The news stunned a nation still mourning the death of Franklin D. Roosevelt six days earlier. Callers besieged newspaper switchboards. "Ernie is mourned by the Army," said soldier-artist Bill Mauldin, whose droll, irreverent GI cartoons had made him nearly as famous as Pyle.
He was right; even amid heavy fighting, Pyle's death was a prime topic among the troops.
"If I had not been there to see it, I would have taken with a grain of salt any report that the GI was taking Ernie Pyle's death `hard,' but that is the only word that best describes the universal reaction out here," Army photographer Alexander Roberts wrote to Lee Miller, a friend of Ernie and his first biographer.
But Ernie Pyle was not just any reporter. He was a household name during World War II and for years afterward. From 1941 until his death, Pyle riveted the nation with personal, straight-from-the-heart tales about hometown soldiers in history's greatest conflict.
In 1944, his columns for Scripps-Howard Newspapers earned a Pulitzer Prize and Hollywood made a movie, "Ernie Pyle's Story of G.I. Joe," starring Burgess Meredith as the slender, balding 44-year-old reporter.
Typically self-effacing, Pyle insisted the film include fellow war correspondents playing themselves. But he was killed before it was released.
In April 1945, the one-time Indiana farm boy had just arrived in the Pacific after four years of covering combat in North Africa, Italy and France. With Germany on the verge of surrender, he wanted to see the war to its end, but confided to colleagues that he didn't expect to survive.

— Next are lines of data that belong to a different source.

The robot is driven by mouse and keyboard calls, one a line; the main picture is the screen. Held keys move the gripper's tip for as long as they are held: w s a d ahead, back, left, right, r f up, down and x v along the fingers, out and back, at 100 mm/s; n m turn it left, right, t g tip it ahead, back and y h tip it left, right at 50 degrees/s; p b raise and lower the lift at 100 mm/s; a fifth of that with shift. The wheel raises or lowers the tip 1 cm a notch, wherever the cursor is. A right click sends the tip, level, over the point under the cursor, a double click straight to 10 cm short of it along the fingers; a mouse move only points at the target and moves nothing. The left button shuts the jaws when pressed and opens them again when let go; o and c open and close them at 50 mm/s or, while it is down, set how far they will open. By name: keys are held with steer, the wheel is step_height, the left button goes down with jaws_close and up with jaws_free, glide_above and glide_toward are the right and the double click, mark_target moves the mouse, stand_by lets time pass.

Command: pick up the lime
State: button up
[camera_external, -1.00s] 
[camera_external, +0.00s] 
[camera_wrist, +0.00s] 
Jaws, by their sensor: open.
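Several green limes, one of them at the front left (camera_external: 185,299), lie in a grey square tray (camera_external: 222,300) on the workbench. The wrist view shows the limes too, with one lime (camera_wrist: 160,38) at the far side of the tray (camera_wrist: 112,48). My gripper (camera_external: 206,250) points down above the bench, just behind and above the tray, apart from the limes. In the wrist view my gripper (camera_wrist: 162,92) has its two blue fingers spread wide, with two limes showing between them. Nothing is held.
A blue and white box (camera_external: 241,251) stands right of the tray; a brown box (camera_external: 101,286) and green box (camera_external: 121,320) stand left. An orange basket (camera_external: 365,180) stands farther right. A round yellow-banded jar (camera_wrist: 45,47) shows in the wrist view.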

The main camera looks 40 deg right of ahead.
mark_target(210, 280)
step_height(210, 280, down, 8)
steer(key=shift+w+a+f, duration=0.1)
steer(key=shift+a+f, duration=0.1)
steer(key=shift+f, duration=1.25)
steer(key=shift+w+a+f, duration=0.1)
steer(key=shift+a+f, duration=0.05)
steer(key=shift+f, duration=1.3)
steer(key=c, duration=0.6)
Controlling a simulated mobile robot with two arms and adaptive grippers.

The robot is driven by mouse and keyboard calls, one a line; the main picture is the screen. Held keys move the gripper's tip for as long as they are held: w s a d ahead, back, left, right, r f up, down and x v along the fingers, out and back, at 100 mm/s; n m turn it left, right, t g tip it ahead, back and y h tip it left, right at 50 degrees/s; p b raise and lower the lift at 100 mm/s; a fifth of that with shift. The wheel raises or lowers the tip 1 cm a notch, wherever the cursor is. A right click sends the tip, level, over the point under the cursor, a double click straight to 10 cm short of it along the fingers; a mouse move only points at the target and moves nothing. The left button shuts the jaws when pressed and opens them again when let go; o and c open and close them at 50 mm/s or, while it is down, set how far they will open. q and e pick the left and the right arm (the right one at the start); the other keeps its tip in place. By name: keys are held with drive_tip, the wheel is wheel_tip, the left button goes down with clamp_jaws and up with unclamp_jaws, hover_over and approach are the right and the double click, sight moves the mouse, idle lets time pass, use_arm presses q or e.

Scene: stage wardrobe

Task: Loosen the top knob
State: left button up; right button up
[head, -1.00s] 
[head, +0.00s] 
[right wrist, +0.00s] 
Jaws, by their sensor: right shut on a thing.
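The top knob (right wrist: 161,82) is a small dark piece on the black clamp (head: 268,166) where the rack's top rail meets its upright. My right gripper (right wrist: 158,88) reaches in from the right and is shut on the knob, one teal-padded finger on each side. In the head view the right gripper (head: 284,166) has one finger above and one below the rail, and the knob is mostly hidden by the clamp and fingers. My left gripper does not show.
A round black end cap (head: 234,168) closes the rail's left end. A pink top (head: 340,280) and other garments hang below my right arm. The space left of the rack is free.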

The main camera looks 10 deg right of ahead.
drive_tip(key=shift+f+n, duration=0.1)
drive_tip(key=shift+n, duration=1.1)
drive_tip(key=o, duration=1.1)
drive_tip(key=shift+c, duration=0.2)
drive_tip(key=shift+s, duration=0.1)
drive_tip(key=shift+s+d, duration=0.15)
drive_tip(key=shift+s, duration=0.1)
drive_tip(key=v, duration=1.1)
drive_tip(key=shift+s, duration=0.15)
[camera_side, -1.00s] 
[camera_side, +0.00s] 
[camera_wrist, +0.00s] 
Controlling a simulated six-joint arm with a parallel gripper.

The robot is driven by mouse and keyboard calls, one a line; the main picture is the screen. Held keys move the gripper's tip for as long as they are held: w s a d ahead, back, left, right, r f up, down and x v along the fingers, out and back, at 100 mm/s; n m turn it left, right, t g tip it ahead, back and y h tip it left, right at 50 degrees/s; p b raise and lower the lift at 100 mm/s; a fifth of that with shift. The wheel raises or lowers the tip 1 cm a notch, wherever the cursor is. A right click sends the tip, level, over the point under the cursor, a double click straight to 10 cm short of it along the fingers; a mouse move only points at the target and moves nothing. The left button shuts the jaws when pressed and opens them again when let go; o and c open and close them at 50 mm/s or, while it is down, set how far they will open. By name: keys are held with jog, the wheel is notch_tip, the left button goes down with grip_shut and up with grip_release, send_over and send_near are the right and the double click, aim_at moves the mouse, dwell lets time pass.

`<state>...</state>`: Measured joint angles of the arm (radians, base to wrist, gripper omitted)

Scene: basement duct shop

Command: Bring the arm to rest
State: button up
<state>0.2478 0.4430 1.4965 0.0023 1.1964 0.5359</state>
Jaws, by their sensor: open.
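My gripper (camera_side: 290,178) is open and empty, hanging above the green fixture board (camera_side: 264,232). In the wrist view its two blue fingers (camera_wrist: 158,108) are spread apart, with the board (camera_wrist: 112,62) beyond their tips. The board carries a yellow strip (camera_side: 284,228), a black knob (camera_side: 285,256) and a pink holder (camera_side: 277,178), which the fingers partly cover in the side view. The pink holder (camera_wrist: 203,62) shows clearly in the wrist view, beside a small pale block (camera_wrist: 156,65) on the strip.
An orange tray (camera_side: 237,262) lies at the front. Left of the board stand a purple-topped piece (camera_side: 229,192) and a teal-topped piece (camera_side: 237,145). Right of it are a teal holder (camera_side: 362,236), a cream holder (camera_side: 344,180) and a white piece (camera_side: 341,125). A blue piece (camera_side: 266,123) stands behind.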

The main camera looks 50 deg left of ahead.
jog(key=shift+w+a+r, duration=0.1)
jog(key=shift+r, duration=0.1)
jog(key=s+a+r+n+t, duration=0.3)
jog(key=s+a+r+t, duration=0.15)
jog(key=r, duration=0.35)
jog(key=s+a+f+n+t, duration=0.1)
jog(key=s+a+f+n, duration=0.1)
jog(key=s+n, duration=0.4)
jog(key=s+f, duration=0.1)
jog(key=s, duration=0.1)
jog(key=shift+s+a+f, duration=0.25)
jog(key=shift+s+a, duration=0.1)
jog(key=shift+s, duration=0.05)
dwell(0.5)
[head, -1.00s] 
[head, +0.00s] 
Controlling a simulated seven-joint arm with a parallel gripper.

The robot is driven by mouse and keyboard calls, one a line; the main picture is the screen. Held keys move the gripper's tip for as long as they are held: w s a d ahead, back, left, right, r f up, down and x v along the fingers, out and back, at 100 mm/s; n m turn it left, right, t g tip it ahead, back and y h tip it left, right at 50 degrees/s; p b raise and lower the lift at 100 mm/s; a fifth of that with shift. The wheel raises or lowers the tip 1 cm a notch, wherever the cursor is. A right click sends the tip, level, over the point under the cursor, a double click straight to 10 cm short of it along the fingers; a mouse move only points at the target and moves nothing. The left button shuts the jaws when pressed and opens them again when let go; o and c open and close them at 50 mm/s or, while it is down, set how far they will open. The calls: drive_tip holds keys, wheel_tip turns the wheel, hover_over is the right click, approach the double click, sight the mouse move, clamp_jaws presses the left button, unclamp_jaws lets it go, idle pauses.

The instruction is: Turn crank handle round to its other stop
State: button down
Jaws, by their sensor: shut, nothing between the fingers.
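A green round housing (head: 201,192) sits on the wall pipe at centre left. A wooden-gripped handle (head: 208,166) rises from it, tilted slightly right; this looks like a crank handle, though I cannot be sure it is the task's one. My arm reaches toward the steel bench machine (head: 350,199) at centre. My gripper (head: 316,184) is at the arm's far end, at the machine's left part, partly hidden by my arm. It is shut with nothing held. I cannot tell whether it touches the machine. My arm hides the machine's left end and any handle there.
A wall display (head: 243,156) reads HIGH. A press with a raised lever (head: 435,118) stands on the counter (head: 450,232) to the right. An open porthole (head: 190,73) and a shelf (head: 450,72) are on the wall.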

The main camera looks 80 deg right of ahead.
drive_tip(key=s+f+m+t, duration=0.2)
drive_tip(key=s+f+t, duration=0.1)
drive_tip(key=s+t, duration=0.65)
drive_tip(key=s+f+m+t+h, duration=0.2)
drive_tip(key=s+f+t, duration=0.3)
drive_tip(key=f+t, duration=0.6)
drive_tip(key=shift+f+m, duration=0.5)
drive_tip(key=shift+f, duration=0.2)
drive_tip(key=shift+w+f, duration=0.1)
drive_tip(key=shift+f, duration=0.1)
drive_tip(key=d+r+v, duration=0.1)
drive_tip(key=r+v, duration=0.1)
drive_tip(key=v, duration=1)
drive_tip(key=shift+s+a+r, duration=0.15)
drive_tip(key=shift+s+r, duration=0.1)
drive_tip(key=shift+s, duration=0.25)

At Okinawa he found U.S. forces battling entrenched Japanese defenders while "kamikaze" suicide pilots wreaked carnage on the Allied fleet offshore.
On April 16, the Army's 77th Infantry Division landed on Ie Shima, a small island off Okinawa, to capture an airfield. Although a sideshow to the main battle, it was "warfare in its worst form," photographer Roberts wrote later. "Not one Japanese soldier surrendered, he killed until he was killed."
On the third morning, a jeep carrying Pyle and three officers came under fire from a hidden machine gun. All scrambled for cover in roadside ditches, but when Pyle raised his head, a .30 caliber bullet caught him in the left temple, killing him instantly.
Roberts and two other photographers, including AP's Grant MacDonald, were at a command post 300 yards away when Col. Joseph Coolidge, who had been with Pyle in the jeep, reported what happened.
Roberts went to the scene, and despite continuing enemy fire, crept forward — a "laborious, dirt-eating crawl," he later called it — to record the scene with his Speed Graphic camera. His risky act earned Roberts a Bronze Star medal for valor.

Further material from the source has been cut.